Pan American placed the first order for 20 Stratocruisers, worth $24 million, and they began service between San Francisco and Honolulu in 1949. Fifty-six Stratocruisers were built between 1947 and 1950. In addition to Pan American, the Stratocruiser was also operated by American Overseas Airlines (acquired by Pan American in 1950), United Airlines, Northwest Airlines, B.O.A.C. and others.

The Stratocruiser was most remembered for its lower-deck lounge and staterooms. It was used on Pan American’s most prestigious routes and attracted the most discerning of passengers. Although its operating costs were high, they were offset by high revenue.

The Pan American Stratocruisers saw service all over the world. A “Super” Stratocruiser was deployed on the airline’s most prestigious route, the New York-London flight 100/101 and was operated until replaced by the Boeing 707. The “Strat” was also deployed on the New York-Rio “President Special” service but was eventually replaced by the DC-6B, the DC-7B and the Boeing 707. The aircraft also saw extensive usage on Pan American’s Pacific routes as well as the round-the-world service. The timetable images below illustrate these services:

The aircraft was also a favorite of flight crews, not the least for the fact that many celebrities were passengers. Barbara Sharfstein, a former Pan American purser who started working for the airline 1951 and stayed until 1986, when she went to United Airlines with the sale of Pan American’s Pacific routes, said, in a story in Pan American World Airways – Aviation History Through the Words of its People:

“I applied and was hired as a “stewardess” by Pan American World Airways in July, 1951, one month after reaching my 21st birthday and after graduating from college.  About three months later, my friend from home and school, Pat Monahan, joined me and three other new hires in a rented house one block from the Miami Airport.  We started our careers flying to South America and almost all islands in between.  We agreed it was the most amazing, wonderful life imaginable. The types of airplanes we crewed were: Convairs, DC4s, Constellations and our all time favorite, the Boeing- 377 Stratocruiser.  * * *

“[O]ne of the most memorable times in my flying career happened on the Stratocruiser when Louis Armstrong and his band were downstairs in the lounge longing to get to their instruments.   As it happened, there was a door to the cargo compartment right next to the bar.   In fact, the liquor kits were kept in the same compartment as the luggage with only a mesh rope curtain separating us from what they could spot as a few of the instruments.  I can only say it was fortunate for the weight and balance of the airplane that the lounge was centrally located or we might have been in trouble.  Almost all the passengers were in the lounge seats or on steps.  Passengers were helping me serve drinks and neither they nor I will ever forget it.”

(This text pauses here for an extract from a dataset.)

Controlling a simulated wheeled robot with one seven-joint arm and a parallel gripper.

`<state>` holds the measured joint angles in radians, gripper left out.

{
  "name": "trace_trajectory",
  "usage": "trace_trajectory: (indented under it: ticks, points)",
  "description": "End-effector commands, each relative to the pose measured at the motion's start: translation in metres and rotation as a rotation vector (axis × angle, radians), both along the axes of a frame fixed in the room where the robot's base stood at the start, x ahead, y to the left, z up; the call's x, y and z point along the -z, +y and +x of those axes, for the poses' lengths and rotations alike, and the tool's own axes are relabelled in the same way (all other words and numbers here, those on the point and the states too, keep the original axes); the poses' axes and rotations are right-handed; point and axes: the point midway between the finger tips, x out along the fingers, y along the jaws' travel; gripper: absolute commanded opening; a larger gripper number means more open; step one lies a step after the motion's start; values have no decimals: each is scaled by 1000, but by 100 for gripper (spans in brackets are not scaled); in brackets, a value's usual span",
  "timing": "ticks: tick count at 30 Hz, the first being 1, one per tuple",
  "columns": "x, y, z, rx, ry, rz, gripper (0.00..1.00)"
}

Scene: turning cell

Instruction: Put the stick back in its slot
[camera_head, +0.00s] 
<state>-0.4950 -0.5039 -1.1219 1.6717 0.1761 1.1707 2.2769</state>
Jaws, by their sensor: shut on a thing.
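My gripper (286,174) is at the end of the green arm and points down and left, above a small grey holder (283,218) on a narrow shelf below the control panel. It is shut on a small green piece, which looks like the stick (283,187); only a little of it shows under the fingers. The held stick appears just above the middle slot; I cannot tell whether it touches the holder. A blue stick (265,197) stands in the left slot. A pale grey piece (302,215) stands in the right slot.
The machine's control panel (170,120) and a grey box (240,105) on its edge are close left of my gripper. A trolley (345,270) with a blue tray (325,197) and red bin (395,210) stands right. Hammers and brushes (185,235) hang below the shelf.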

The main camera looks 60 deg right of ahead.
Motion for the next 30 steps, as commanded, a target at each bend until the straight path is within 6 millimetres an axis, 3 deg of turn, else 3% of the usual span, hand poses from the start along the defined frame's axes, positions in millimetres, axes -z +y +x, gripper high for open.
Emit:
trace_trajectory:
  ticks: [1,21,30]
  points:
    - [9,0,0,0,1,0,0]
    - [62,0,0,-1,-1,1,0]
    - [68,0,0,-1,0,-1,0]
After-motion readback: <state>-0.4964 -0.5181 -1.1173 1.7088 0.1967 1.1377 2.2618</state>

Pan American was known for many historic “firsts” in commercial flight and the Stratocruiser was no exception, albeit, in one case, in a most unusual way. On 12 October 1957, Captain Don McLennan and crew started the four engines of Clipper America for a special mission. The story follows from the Pan Am Historical Foundation’s website:

“It was a charter flight for the U.S. Navy. The ultimate destination for the flight was just shy of 10,000 miles away, in the Antarctic at 77 degrees 51 minutes S,166 degrees 40 minutes E – the 6,000 ft. runway at the United States Naval Air Facility, McMurdo Sound; operations base for the Navy’s Operation Deep Freeze III. 

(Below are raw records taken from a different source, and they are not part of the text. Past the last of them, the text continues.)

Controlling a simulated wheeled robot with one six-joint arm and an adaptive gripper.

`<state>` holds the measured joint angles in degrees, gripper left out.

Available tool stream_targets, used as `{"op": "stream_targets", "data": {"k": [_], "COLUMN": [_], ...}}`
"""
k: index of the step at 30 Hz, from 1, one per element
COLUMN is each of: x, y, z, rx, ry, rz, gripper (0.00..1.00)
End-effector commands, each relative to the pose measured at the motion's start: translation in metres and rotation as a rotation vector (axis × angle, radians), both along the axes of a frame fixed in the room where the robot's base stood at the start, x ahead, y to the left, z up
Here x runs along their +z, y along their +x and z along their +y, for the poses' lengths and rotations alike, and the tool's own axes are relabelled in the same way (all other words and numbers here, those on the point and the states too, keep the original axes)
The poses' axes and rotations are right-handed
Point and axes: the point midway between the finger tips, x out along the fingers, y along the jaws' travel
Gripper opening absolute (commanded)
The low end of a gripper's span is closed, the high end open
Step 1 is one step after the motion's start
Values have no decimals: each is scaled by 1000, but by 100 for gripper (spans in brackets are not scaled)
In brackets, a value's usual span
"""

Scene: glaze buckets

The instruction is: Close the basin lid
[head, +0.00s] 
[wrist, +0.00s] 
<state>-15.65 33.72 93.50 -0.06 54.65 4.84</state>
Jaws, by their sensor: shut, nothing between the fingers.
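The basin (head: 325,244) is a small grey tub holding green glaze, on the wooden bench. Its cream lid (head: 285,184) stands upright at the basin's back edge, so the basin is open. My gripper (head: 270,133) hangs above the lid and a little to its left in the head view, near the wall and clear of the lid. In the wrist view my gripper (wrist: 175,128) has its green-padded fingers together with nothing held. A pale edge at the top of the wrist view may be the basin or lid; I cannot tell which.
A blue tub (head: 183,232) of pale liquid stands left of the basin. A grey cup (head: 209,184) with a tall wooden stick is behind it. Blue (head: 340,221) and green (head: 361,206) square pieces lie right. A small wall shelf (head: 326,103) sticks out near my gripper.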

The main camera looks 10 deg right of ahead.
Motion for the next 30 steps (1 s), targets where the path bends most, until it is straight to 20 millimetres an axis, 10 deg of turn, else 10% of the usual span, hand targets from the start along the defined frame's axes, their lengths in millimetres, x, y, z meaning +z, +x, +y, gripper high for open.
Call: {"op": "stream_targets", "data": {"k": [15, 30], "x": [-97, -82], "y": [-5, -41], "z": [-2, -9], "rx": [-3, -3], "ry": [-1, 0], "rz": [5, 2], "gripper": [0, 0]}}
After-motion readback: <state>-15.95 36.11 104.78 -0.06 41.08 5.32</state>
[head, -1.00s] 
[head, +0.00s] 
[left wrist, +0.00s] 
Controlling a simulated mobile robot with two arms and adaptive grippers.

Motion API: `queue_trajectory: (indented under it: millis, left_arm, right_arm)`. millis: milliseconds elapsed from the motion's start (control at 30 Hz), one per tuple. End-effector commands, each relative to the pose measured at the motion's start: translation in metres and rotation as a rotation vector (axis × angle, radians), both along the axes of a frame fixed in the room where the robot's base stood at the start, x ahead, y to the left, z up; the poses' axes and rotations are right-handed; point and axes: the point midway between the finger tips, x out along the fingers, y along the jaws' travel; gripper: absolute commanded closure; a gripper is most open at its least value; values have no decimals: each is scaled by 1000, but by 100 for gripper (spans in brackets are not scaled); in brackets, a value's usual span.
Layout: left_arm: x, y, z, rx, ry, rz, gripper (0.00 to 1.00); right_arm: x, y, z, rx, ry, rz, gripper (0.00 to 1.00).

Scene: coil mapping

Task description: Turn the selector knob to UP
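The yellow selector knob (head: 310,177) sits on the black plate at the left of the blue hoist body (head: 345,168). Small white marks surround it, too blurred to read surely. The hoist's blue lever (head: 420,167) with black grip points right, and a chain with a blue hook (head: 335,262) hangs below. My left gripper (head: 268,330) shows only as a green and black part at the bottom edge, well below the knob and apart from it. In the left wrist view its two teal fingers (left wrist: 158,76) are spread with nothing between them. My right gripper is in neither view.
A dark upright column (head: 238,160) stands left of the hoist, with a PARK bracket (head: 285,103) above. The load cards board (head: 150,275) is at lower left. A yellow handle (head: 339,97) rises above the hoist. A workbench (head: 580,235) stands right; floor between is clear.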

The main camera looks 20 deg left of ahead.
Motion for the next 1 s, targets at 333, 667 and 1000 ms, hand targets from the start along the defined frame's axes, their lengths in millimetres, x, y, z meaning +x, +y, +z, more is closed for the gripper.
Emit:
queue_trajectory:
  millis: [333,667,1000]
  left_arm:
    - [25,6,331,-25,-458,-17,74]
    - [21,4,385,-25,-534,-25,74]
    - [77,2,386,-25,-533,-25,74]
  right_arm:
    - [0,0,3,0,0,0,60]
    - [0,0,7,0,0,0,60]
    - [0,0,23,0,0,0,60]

“The passengers included thirty-six Navy personnel, the U.S. Ambassador to New Zealand and a New Zealand cabinet minister, some reporters, but public attention was directed mostly towards the flights’ two Pan Am stewardesses, Ruth Kelly and Pat Hepinstall. The pair were about to become the first women to travel that far south, and although the clipper would be “on the ice” for less than four hours, their arrival caused a big stir at the bottom of the world – and a great news story everywhere else. U.S. Navy Rear Admiral George J. Dufek, the polar veteran in charge of the operation had suggested that such a flight might provide a great PR coup for Pan Am. Operation Deep Freeze would be probing the mysteries of the massive Ross Ice Shelf. The Pan Am flight would mark the first commercial airline flight to the Antarctic. But the admiral was also in for a surprise.

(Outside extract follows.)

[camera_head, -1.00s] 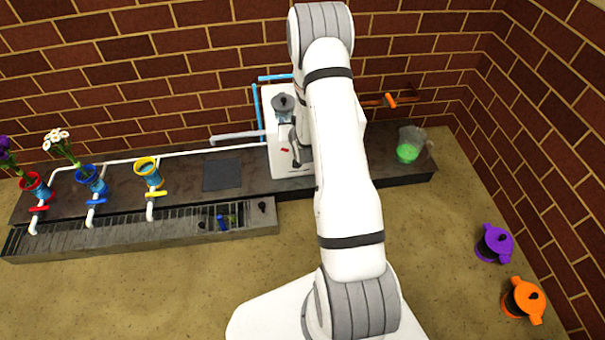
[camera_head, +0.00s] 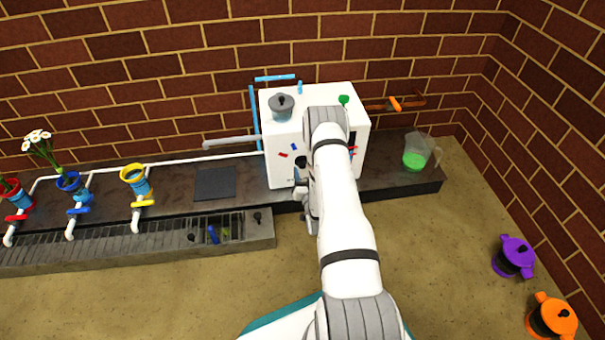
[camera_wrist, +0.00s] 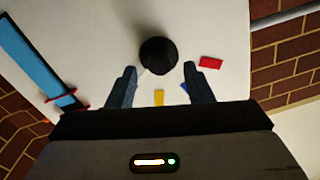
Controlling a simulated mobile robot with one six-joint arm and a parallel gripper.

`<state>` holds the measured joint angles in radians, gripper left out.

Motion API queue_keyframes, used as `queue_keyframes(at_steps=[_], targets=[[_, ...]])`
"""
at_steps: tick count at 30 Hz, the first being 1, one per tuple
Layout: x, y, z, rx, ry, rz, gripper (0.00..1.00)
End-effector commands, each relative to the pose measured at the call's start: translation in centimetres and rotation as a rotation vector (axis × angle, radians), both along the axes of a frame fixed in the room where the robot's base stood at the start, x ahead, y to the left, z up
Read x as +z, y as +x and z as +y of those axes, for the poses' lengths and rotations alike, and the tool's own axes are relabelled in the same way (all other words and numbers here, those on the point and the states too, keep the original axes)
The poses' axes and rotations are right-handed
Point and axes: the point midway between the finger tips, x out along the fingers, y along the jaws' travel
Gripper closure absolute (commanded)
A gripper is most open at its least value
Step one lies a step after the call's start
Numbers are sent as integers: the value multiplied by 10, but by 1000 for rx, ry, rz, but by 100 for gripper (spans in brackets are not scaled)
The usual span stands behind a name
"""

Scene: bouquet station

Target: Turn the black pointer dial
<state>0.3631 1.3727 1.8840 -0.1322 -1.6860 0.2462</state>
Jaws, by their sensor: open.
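The black dial (camera_wrist: 158,55) is a round dark knob on the white face of a box, with red (camera_wrist: 210,62), yellow (camera_wrist: 158,97) and blue (camera_wrist: 184,87) marks around it. Which way its pointer faces is unclear. In the head view the dial (camera_head: 300,162) is a small dark shape on the front of the white box (camera_head: 279,172), partly hidden by my arm. My gripper (camera_wrist: 160,75) is open and empty. Its fingers point at the dial, one toward each side of it, and the knob lies just beyond the fingertips. I cannot tell whether they touch.
A grey lidded pot (camera_head: 281,107) and a green knob (camera_head: 344,99) are on top of the box. A jug with green liquid (camera_head: 414,160) stands right. Cups on piped taps stand left. Purple (camera_head: 513,257) and orange (camera_head: 552,318) pots are at lower right.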

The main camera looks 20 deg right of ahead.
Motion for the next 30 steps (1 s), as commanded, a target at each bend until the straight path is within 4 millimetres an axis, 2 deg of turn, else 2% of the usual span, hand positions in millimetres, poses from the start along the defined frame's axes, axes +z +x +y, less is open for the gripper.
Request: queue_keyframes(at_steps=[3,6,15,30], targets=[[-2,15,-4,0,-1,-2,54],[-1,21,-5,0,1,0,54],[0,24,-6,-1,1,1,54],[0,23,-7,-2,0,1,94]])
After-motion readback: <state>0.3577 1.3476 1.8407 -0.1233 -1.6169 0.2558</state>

“Three kilometers away from McMurdo was New Zealand’s Scott Base, and as the social calendar was fairly wide open at both facilities, invitations were extended to the Kiwis. Many of the personnel at both bases had been there for months, while some were more recent arrivals – “summer people”. But it seems the arrival of the two young women was apparently not appreciated universally.

“According to an article written by Billy-Ace Baker in the Explorer’s Gazette, official publication of the Old Antarctic Explorer’s Association, in 2001:

“Commenting on the report that there would be no women on the proposed Pan Am flight to McMurdo Sound, Rear Admiral Dufek said: ‘If there are any hostesses they’re going to be men.’

“The Admiral, before the flight anyway, was adamant about not opening the gates to other requests to accommodate women in what was – in 1957 – an exclusive male bastion. But apparently, the stewardesses’ arrival created other conflicts, according to Baker:

“The summer tourists made a big fuss over the girls, but some members of the wintering-over party, who had several more months to spend on the ice, ran away and hid. If you haven’t seen a woman in 12 months, it’s not going to do you much good to look at one who will be gone in a couple of hours. That explains why there were only 50 men in attendance.

“During their brief stay, Kelly and Hepinstall were tasked with judging a beard contest (categories included: longest, blackest, reddest, & sexiest) and were participants in a U.S. v New Zealand dog sled race. The latter event was a failure as far as a picking a winner was concerned, as the stopwatch froze up. So did Pan Am Navigator Earl Lemon’s camera, which also froze after getting one picture.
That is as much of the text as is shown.